Robot trajectory data
....

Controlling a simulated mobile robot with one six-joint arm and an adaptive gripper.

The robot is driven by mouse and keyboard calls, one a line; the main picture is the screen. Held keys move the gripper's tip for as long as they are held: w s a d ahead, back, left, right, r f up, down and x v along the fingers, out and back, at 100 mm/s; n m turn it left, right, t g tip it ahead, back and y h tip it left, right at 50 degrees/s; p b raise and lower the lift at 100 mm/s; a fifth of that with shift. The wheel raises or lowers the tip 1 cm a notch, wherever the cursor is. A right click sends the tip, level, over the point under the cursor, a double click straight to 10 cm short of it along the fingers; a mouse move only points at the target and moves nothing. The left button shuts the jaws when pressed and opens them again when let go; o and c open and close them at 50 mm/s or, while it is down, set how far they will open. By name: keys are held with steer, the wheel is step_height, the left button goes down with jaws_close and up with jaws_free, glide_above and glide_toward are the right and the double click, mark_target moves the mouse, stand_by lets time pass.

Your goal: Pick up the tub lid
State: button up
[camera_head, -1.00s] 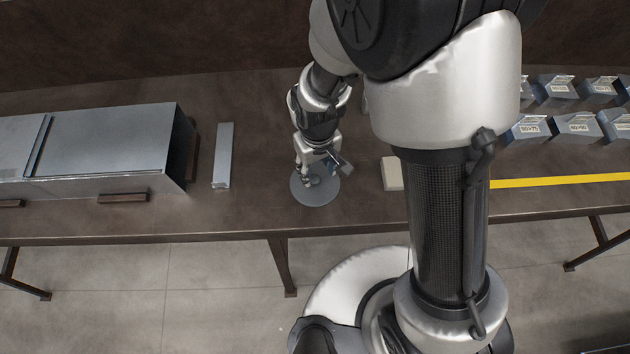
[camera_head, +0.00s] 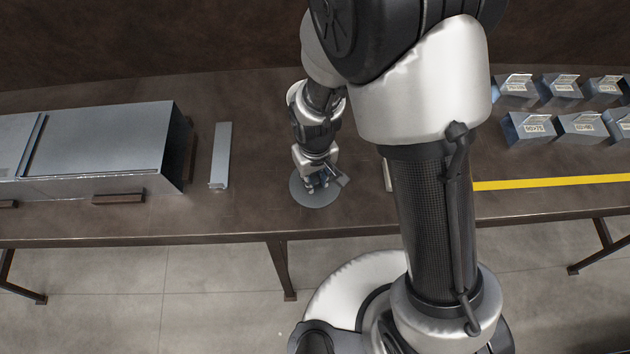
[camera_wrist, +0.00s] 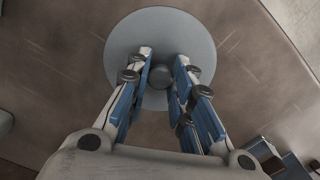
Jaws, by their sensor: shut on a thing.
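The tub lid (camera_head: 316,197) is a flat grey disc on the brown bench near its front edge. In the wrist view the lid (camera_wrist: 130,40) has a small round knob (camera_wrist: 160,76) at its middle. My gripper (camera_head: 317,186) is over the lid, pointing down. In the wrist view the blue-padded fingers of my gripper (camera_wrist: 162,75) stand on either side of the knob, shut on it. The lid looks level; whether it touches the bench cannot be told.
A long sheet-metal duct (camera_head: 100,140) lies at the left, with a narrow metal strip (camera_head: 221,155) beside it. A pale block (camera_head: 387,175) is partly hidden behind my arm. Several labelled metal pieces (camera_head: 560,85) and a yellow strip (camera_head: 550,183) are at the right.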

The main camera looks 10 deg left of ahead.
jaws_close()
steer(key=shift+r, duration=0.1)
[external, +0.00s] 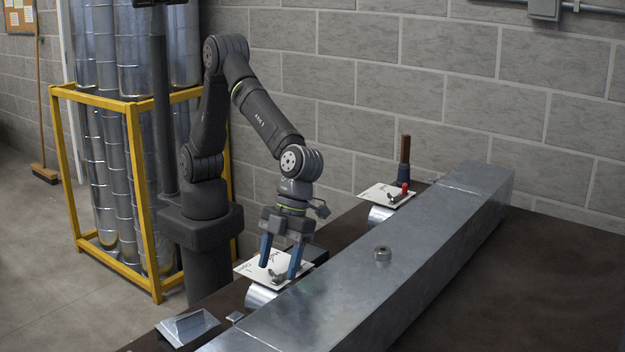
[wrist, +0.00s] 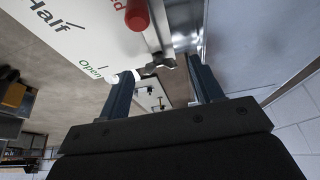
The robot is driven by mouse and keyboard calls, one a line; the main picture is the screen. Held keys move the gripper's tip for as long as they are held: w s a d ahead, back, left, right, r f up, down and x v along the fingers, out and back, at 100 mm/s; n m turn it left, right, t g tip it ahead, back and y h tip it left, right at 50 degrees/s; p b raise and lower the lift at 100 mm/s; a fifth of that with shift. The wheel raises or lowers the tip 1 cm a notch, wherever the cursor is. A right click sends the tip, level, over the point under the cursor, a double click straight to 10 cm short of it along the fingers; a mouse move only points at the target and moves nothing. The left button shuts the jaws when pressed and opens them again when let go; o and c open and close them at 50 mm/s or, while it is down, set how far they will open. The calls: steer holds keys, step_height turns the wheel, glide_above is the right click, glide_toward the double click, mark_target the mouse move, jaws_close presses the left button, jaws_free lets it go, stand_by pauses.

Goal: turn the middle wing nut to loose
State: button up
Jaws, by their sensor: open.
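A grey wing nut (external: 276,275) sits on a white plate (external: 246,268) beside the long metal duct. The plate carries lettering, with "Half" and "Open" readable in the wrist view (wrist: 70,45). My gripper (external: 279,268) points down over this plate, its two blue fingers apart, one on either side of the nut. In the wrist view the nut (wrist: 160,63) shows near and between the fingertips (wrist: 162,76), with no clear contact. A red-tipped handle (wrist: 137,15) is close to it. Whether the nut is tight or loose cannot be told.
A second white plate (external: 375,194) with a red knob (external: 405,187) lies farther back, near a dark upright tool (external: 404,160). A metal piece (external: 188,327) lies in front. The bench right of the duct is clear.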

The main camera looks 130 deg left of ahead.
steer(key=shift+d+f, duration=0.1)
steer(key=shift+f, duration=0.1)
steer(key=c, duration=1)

....

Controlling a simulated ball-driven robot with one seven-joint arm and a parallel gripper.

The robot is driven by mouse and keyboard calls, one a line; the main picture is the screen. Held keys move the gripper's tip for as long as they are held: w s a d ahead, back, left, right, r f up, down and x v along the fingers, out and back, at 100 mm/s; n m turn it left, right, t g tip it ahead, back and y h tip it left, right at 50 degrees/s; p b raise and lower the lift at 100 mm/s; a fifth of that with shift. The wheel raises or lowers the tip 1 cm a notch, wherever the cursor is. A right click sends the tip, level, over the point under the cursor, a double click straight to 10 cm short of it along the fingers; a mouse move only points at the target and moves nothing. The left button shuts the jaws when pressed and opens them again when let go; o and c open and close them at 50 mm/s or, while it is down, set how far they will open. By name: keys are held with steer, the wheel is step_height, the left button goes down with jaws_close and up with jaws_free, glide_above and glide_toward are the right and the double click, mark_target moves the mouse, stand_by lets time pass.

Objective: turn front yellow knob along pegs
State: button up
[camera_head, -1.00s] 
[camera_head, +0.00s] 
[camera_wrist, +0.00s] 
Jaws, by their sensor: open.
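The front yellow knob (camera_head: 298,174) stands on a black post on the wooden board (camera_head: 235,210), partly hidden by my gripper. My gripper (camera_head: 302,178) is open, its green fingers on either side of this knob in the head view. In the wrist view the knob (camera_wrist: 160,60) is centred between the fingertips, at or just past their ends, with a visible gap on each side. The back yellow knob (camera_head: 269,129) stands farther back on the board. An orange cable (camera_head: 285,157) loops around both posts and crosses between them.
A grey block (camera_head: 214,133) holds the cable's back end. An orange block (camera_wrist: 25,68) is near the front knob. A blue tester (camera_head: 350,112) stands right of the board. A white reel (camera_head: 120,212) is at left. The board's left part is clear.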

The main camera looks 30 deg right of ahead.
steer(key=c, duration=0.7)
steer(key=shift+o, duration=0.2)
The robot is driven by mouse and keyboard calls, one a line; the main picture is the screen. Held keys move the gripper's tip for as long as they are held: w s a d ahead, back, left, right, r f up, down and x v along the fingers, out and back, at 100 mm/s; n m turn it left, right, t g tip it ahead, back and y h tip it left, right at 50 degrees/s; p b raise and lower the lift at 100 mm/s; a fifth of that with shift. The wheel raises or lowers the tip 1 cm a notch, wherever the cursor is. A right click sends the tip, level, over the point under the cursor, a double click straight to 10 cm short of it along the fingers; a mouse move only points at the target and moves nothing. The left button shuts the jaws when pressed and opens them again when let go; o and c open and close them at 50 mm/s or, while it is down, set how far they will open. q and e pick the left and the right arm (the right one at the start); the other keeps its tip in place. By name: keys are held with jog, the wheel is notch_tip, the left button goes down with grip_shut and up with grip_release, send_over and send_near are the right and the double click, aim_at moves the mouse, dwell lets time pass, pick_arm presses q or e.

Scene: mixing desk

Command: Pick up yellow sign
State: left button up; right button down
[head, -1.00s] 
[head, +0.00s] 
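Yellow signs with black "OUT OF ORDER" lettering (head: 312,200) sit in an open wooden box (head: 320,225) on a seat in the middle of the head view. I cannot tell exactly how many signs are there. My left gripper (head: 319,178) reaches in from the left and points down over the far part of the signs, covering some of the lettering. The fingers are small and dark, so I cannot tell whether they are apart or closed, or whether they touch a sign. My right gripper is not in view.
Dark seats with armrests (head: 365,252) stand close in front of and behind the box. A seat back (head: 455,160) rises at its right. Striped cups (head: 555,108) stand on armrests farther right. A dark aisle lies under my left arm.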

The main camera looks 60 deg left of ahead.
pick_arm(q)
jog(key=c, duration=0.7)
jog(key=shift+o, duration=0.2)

....

* Written exercise
Every line holding "simulated" should be copied out.

* Solved exercise
Controlling a simulated mobile robot with one six-joint arm and an adaptive gripper.
Controlling a simulated ball-driven robot with one seven-joint arm and a parallel gripper.

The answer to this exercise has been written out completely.